And I’m frankly tired of this trend of trying to humanize Supreme Court justices — as if that lessens the monstrous impact of their jurisprudence. It doesn’t matter that Amy Coney Barrett is charming or Brett Kavanaugh hires a bunch of women. It’s about the actual law, people.

Being nice is not a qualification for the Supreme Court. Indeed, someone can absolutely be nice to your face and vote to take away your fundamental rights. And this focus on “but he’s a nice guy” is a deeply problematic. It’s a distraction from the real impact of the decisions the Court’s making. I’d much rather a raging asshole on the bench who is willing to stand in the breach against the worst impulses of the majority. Someone who knows the names of people he works with but is committed to the erosion of rights that inflict pain and suffering on the most vulnerable in society is worthless. No, it’s worse that worthless — it paints a banal smile on a political agenda that should horrify us.

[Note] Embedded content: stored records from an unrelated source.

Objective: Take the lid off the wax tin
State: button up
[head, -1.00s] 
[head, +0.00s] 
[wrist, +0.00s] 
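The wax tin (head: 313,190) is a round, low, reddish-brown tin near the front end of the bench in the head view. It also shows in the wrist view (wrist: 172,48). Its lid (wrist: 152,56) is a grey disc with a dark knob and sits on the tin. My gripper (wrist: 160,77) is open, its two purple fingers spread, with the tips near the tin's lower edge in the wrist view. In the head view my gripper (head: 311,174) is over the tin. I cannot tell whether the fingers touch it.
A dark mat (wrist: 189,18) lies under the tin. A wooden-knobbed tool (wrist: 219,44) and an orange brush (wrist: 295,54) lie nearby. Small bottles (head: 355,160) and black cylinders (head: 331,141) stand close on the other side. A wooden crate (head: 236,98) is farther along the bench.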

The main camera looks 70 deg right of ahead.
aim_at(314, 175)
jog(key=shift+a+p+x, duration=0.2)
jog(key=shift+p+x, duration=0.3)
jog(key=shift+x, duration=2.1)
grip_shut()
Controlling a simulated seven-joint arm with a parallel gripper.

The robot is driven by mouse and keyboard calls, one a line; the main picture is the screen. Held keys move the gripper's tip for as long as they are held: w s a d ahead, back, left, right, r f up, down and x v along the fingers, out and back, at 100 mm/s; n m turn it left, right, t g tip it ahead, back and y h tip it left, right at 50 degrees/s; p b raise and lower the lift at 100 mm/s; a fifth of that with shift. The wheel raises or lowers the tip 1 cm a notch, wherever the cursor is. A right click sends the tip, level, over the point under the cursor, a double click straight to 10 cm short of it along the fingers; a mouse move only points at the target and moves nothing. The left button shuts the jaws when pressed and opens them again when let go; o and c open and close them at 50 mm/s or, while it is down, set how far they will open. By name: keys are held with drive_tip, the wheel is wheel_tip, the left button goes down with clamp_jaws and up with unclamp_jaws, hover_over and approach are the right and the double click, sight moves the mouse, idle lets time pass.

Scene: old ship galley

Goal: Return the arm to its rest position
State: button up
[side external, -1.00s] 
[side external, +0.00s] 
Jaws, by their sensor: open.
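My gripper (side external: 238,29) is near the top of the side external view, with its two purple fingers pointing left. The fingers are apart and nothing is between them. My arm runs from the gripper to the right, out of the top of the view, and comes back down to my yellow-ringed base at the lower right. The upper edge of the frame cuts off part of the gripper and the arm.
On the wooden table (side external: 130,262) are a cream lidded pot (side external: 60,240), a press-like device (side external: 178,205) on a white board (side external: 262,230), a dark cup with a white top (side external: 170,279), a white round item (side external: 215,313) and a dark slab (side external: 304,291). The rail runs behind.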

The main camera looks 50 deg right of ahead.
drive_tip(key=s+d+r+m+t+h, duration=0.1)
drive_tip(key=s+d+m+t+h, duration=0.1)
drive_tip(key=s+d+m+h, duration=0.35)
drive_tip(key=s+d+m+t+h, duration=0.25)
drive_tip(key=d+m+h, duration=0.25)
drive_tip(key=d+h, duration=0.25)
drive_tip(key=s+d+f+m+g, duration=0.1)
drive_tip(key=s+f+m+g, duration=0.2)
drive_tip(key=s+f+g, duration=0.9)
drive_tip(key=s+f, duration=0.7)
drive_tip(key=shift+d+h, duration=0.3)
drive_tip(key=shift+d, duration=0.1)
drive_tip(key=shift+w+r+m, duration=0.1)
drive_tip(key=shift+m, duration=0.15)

And, listen, I appreciate Sotomayor’s jurisprudence but perhaps she’s gotten too close to the enemy. Because Thomas’s penchant for remembering someone’s name won’t help a person forced to give birth because of Thomas’s jurisprudence. It doesn’t matter that Thomas is a “nice guy” when he boldly proclaims innocence is not enough to stop an execution. All that matters are the decisions and the impact they have on the nation. And Clarence Thomas’s are too far gone to be redeemed.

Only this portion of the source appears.